Eine offene Schachtel voller Milky-Way-Schokoriegel steht auf einem Sockel, die Präsentation suggeriert: „Nimm!“, aber auf dem Sockel prangt eine Plakette mit dem Schriftzug „NEIN“. Das Dilemma wird dadurch noch größer, dass man sich ganz allein in dem Raum befindet. Sigmund Freud meinte ja, dass Kunst überhaupt nur entsteht, damit der Mensch in der Öffentlichkeit nicht jault und sich auch sonst im Zaum hält. Was aber, wenn niemand zuschaut?

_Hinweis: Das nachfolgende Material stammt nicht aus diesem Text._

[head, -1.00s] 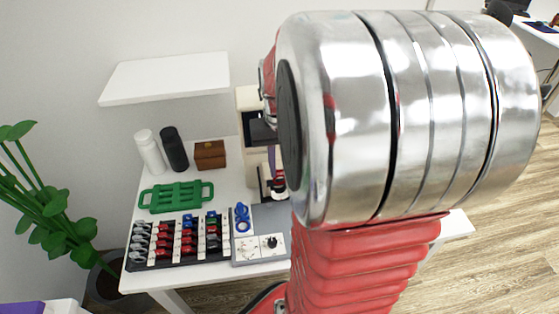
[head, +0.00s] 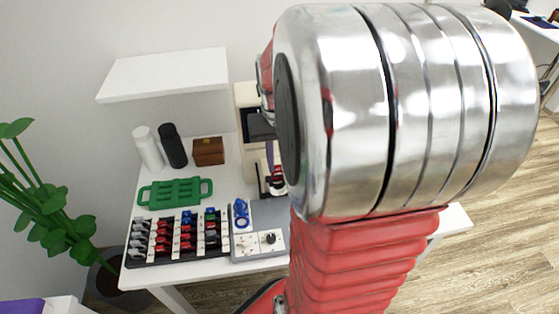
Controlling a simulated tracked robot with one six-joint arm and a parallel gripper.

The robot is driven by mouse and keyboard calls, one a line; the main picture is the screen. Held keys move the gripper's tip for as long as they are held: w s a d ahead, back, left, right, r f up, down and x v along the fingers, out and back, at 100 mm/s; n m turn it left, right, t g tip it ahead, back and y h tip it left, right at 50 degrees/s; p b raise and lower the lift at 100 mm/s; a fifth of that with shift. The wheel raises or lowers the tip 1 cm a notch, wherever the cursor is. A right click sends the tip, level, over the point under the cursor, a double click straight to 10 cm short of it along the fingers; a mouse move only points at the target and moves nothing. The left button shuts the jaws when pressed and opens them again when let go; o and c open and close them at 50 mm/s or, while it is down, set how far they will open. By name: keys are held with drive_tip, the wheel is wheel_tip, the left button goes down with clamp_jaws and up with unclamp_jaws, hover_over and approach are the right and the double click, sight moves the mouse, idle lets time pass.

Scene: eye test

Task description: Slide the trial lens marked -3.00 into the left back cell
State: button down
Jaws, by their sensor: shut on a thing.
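A blue two-ringed piece, seemingly the trial frame (head: 241,222), sits at the right end of the lens tray (head: 182,258). The tray is dark and holds several small lenses in rows with red, blue, green and grey parts. Markings are too small to read, so I cannot pick out the -3.00 lens, and the left back cell cannot be made out. My arm's large silver joint hides much of the scene. A small red and dark part shows just left of this joint, perhaps my gripper's end. Its fingertips and anything between them cannot be made out.
A grey box with dials (head: 259,244) stands right of the tray. Behind are a green handled rack (head: 175,192), a white bottle (head: 148,148), a black bottle (head: 172,146), a brown box (head: 208,152) and a beige machine (head: 245,98). A white shelf (head: 165,75) overhangs the back.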

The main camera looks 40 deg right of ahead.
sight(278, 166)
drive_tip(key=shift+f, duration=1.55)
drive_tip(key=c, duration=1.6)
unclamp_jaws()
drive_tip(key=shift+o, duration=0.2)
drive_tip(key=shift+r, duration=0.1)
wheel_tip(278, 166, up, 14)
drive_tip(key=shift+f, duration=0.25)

Die Ausstellung „ONE ON ONE“ wartet mit einer ganzen Reihe von Handlungsoptionen auf, nicht immer sind sie infam. Man kann in diese Gruppenschau mit Feldmann oder jedem beliebigen anderen Werk einsteigen, nur besser nicht mit der Künstlerliste, denn die ließe leicht an einen kuratorischen Fehlgriff glauben. Sie vereint abstrakte Malerei und Performance, einen Splatterfilm-Enthusiasten und eine Fluxus-Künstlerin, Musik, Video und einiges mehr.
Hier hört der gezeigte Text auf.